"He has performed mighty deeds with His arm; He has scattered those who are proud in their inmost thoughts. He has brought down rulers from their thrones but has lifted up the humble. He has filled the hungry with good things but has sent the rich away empty. He has helped his servant Israel, remembering to be merciful to Abraham and his descendants forever, just as He promised our ancestors." (Luke 1:51-55, NIV)
In my Bible college days, we used to act out important events highlighted in Scripture. My fellow Moodies may remember this, too. We’d march through the Red Sea and count the Twelve Spies, separate Judah from Israel, and watched the prophets speak. Then, at the end of the Old Testament, we’d put a finger to our lips and say, "400 years… silence."

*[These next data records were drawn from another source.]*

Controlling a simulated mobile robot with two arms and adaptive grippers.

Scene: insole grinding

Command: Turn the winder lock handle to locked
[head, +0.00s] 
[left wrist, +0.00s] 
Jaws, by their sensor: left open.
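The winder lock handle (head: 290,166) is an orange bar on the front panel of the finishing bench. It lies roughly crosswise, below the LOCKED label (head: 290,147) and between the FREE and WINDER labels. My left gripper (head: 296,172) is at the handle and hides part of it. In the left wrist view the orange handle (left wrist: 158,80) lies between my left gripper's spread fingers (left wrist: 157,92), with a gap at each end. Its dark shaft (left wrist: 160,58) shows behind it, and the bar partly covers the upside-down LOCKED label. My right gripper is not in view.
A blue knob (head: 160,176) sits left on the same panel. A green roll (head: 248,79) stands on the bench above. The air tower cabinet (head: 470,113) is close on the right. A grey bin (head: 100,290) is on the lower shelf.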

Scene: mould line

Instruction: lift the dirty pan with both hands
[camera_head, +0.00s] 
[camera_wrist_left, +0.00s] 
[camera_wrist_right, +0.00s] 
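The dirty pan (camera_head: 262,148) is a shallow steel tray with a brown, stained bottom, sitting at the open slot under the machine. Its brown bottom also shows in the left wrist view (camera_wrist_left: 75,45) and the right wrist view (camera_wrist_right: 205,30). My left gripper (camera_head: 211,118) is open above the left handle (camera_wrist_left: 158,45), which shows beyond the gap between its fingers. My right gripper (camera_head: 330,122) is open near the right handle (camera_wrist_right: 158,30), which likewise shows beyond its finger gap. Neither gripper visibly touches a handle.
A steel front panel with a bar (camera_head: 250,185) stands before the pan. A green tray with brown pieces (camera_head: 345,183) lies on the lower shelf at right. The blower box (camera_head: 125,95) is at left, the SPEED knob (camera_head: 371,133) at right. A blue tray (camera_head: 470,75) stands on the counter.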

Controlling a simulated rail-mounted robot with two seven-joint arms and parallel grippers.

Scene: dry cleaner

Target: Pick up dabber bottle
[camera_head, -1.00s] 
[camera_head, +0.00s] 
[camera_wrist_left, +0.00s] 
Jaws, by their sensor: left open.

The voice of God, through His prophets, was no more.
A few years ago I read an article about the slow and inefficient work of God. That phrase stuck to me like a shirt I'd try to shrug myself out of when it was just starting to fit. We were in the US, working hard to return to Ireland, and those days never quite turned out the way I thought they would either. Or maybe I knew it would hard; long and slow, insecure and unsteady. But I suppose I hoped for a surprise, for help to come from the mountains at the drop of a tweed flat cap. It didn't, at least not when I wanted it to. Instead, we rode the rhythm of time, of seasons, and as Advent came to a close, on the day after epiphany, we hopped on a plane to start the new year—and a new life—back on Irish shores.
So I suppose I shouldn't be surprised that Advent itself is like that: slow and inefficient.
Anna and Simeon were experts in this inefficiency, while an otherworldly actor played his part behind the scenes. They showed up day after day, lines ready, movements blocked. Still, God waited. He had a script held close to His chest. Notes scribbled in the margins, rearranging stage directions and tweaking the cast. No one would be an extra in His story, no plot-line left with unmanageable holes. And though time stood still and 400 years of silence passed, the most inefficient work of all would also be the most miraculous, the most holy, the best surprise in a quiet, lonely moment.
I, too, wait in a quiet, lonely moment. This time of year, hushed coughs and tired feet tend to fill the space around me. We are slow. We are inefficient. And some days, I feel like an extra, a small bit part, in a story I keep waiting to tell.
"Return to your fortress, you prisoners of hope; even now I announce that I will restore twice as much to you."
That, alone, is more than I can hope for.
A prisoner of hope, fit for restoration.
Waiting with you, Karen Huber
"Return to your fortress, you prisoners of hope; even now I announce that I will restore twice as much to you." (Zechariah 9:12, NIV)
What bit part is God asking you to play during the Advent season? A quiet extra behind the scenes? Or maybe a town cryer, clearing the path for the Messiah?
Where have you seen the slow and inefficient work of Jesus come to fruition?